● **AIM**: Return the first line, the line containing "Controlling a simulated", and every line between them, exactly as they stand.
-- Start EXERCISE INPUT --
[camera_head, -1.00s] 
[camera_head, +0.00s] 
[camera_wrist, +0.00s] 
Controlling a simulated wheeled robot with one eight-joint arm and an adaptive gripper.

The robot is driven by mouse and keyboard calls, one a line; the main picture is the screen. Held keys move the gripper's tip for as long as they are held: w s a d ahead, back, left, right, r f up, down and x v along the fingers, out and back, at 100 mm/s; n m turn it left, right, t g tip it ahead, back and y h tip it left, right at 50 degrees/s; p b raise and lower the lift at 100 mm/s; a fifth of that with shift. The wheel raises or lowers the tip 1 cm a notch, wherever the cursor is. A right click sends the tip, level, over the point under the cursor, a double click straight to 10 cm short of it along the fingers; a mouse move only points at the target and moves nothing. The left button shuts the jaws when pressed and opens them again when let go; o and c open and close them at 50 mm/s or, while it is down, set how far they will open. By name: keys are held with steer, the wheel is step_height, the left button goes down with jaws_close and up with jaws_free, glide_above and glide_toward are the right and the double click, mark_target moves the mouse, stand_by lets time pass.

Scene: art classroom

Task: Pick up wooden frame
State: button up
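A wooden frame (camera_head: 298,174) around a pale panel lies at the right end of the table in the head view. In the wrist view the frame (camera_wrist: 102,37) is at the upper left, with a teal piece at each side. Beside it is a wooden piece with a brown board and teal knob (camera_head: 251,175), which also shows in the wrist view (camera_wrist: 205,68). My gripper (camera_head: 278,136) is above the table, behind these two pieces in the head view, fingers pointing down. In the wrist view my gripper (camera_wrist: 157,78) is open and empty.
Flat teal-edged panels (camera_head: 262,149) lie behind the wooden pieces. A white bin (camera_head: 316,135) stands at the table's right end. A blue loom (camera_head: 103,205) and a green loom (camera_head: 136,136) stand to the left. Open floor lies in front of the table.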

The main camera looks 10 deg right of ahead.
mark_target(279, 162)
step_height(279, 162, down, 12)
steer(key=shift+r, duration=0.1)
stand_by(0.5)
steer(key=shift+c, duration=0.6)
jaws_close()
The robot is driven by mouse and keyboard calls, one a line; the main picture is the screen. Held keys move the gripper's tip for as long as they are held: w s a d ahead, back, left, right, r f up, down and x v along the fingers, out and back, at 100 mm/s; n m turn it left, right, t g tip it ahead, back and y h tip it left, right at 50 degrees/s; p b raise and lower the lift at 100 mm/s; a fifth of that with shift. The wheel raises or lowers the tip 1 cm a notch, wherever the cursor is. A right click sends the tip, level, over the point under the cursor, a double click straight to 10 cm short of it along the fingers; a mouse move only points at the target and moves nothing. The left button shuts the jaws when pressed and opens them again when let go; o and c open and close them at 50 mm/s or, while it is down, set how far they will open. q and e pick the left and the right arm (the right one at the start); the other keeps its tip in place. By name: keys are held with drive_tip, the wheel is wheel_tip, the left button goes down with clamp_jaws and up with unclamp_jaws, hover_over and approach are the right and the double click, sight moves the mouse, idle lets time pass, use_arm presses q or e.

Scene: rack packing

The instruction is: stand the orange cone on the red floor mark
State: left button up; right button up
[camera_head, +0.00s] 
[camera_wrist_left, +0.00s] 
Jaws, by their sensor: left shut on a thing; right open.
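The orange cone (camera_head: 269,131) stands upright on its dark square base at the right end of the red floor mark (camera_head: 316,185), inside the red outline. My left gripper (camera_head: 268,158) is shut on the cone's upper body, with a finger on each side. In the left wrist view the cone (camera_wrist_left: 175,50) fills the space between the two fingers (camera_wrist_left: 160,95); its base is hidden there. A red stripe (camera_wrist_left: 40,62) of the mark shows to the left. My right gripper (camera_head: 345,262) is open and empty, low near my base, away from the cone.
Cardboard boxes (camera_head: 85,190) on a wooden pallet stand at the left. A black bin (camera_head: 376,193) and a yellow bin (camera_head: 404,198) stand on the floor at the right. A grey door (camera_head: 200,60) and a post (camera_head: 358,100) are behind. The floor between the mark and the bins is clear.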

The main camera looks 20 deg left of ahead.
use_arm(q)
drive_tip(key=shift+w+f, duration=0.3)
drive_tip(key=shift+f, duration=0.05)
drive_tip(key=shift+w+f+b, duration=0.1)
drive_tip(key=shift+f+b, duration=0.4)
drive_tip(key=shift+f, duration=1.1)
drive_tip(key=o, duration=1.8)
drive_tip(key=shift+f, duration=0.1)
-- End EXERCISE INPUT --
● **CORRECT ANSWER**:
[camera_head, -1.00s] 
[camera_head, +0.00s] 
[camera_wrist, +0.00s] 
Controlling a simulated wheeled robot with one eight-joint arm and an adaptive gripper.

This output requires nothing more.